Retype, exactly as written, every line from the one containing "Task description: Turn" down to the one containing "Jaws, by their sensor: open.", including both, and nothing else.

::::

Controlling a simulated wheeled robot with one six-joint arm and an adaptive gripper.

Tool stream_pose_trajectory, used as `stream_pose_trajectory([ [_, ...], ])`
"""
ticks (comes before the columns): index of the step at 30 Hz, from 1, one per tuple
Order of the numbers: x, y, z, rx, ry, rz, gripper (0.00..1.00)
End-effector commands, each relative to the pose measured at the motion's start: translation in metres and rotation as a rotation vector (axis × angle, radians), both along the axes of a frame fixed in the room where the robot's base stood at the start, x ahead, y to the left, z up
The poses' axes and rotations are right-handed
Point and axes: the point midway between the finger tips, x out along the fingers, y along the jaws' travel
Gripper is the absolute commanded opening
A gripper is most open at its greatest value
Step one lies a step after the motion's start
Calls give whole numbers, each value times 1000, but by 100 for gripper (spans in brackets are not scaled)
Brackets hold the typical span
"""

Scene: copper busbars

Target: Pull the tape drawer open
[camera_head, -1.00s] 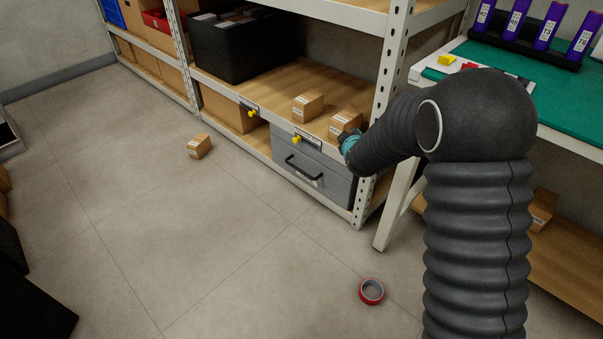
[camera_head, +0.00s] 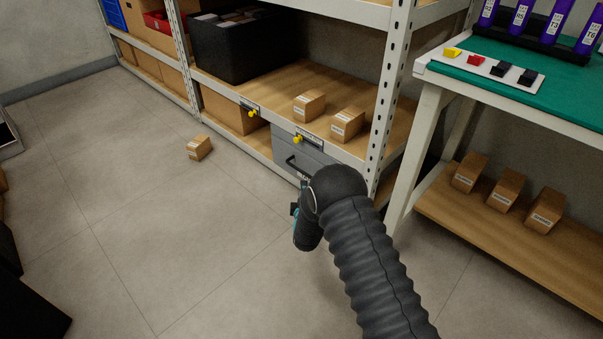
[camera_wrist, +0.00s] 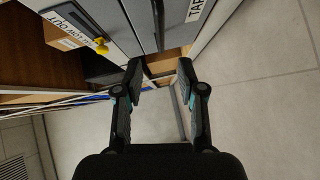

::::

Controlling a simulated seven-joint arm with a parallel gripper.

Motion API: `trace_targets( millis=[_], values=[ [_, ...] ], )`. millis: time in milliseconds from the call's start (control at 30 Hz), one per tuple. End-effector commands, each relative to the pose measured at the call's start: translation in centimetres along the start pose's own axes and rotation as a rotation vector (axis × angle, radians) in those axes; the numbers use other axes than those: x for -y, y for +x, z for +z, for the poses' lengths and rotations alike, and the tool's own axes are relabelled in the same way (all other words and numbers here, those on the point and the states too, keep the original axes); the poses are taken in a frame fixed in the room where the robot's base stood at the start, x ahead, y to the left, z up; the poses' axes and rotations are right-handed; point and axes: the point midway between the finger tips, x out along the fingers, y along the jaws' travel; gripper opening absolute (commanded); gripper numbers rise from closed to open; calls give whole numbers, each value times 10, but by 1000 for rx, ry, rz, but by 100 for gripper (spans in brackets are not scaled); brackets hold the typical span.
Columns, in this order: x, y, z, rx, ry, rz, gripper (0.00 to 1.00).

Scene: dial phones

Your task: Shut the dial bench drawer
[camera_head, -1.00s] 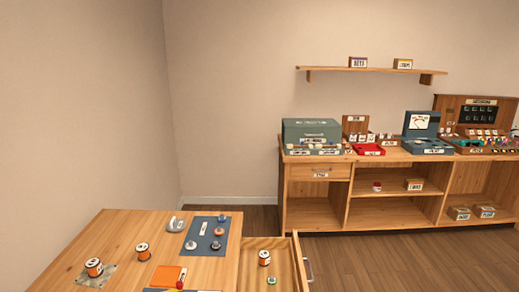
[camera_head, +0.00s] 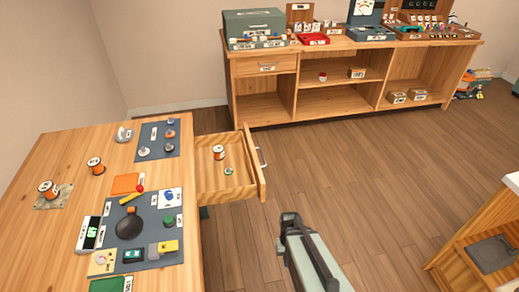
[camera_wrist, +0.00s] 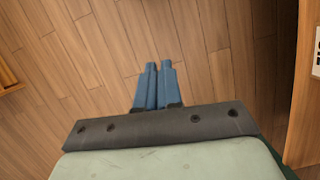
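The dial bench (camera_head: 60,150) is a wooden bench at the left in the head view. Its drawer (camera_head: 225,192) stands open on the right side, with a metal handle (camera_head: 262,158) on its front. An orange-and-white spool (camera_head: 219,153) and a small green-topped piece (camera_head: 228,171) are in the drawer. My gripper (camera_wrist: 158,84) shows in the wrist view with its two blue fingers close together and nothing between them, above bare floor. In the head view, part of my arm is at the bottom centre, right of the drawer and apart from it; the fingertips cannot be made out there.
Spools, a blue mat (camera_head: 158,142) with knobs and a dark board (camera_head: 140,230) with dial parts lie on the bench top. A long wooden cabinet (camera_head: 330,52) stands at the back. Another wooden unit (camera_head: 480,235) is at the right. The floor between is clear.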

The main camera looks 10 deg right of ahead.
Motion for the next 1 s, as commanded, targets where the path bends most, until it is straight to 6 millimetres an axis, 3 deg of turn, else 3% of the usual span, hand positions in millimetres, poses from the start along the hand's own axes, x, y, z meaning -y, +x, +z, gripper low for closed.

::::

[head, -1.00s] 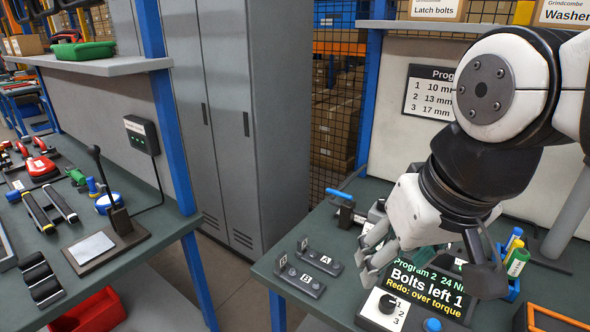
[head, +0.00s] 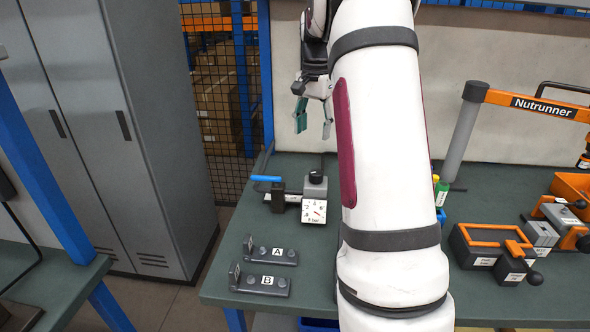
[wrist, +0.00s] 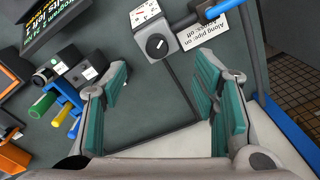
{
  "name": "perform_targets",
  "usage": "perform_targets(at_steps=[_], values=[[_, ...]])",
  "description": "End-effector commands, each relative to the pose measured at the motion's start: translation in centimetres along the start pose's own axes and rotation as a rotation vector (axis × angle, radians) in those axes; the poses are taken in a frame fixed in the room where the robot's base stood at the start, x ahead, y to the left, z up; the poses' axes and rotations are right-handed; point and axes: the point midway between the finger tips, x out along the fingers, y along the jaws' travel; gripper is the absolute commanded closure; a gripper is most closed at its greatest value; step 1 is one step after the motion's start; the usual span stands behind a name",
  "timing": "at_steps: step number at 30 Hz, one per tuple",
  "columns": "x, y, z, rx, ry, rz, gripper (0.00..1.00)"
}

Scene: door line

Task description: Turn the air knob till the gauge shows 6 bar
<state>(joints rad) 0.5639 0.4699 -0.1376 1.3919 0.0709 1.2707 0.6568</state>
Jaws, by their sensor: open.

::::

● **Exercise solution**:
Task description: Turn the air knob till the gauge shows 6 bar
<state>(joints rad) 0.5639 0.4699 -0.1376 1.3919 0.0709 1.2707 0.6568</state>
Jaws, by their sensor: open.

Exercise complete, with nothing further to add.